Returns Some(&Oid) for Value::ObjectIdentifier, None otherwise.

Examples

use async_snmp::{Value, oid};

let v = Value::ObjectIdentifier(oid!(1, 3, 6, 1, 2, 1, 1, 2, 0));
let oid = v.as_oid().unwrap();
assert_eq!(oid.to_string(), "1.3.6.1.2.1.1.2.0");

// Other types return None
assert_eq!(Value::Integer(42).as_oid(), None);

pub fn as_ip(&self) -> Option<Ipv4Addr>

Try to get as IP address.

Returns Some(Ipv4Addr) for Value::IpAddress, None otherwise.

Examples

use async_snmp::Value;
use std::net::Ipv4Addr;

let v = Value::IpAddress([192, 168, 1, 1]);
assert_eq!(v.as_ip(), Some(Ipv4Addr::new(192, 168, 1, 1)));

// Other types return None
assert_eq!(Value::Integer(42).as_ip(), None);

pub fn as_f64(&self) -> Option<f64>

Extract any numeric value as f64.

Useful for metrics systems and graphing where all values become f64. Counter64 values above 2^53 may lose precision.

Examples

use async_snmp::Value;

assert_eq!(Value::Integer(42).as_f64(), Some(42.0));
assert_eq!(Value::Counter32(1000).as_f64(), Some(1000.0));
assert_eq!(Value::Counter64(10_000_000_000).as_f64(), Some(10_000_000_000.0));
assert_eq!(Value::Null.as_f64(), None);

pub fn as_f64_wrapped(&self) -> Option<f64>

Extract Counter64 as f64 with wrapping at 2^53.

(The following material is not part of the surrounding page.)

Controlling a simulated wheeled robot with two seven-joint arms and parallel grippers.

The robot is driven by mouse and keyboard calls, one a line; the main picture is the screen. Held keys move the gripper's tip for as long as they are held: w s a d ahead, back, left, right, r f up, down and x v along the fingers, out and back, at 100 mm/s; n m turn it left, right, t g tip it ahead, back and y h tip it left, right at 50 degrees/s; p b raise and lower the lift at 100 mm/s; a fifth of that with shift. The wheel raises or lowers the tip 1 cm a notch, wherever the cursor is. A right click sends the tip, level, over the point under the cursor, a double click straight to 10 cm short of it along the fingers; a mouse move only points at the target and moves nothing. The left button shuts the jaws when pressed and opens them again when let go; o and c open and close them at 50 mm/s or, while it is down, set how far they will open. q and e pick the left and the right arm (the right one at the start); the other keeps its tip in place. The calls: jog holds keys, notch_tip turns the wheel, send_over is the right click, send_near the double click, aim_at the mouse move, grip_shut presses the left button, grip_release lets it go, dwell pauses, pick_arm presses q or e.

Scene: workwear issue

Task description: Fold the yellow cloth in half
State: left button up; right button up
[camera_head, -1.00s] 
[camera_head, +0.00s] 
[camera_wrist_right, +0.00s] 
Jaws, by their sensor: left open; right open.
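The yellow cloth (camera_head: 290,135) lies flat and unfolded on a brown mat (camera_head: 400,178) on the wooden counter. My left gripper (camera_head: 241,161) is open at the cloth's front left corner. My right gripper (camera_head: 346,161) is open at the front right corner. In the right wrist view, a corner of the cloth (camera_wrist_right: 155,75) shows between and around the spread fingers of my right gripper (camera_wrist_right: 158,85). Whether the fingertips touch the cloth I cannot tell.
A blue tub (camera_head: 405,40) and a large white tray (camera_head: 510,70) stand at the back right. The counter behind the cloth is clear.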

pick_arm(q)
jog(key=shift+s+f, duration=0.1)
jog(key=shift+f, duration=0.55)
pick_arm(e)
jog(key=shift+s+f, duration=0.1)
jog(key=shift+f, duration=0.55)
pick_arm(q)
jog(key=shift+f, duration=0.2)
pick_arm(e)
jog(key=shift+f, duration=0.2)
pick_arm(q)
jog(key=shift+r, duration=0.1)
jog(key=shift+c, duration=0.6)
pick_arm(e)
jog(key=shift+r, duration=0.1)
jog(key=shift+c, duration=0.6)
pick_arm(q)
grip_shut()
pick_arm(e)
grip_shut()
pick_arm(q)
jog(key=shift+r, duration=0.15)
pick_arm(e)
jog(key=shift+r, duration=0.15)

Prevents precision loss for large counters. IEEE 754 double-precision floats have a 53-bit mantissa, so Counter64 values above 2^53 lose precision when converted directly. This method wraps at the mantissa limit, preserving precision for rate calculations.

Use when computing rates where precision matters more than absolute magnitude. For Counter32 and other types, behaves identically to as_f64().

Examples

use async_snmp::Value;

// Small values behave the same as as_f64()
assert_eq!(Value::Counter64(1000).as_f64_wrapped(), Some(1000.0));

// Large Counter64 wraps at 2^53
let large = 1u64 << 54; // 2^54
let wrapped = Value::Counter64(large).as_f64_wrapped().unwrap();
assert!(wrapped < large as f64); // Wrapped to smaller value

pub fn as_decimal(&self, places: u8) -> Option<f64>

Extract integer with implied decimal places.

Many SNMP sensors report fixed-point values as integers with an implied decimal point. This method applies the scaling directly, returning a usable f64 value.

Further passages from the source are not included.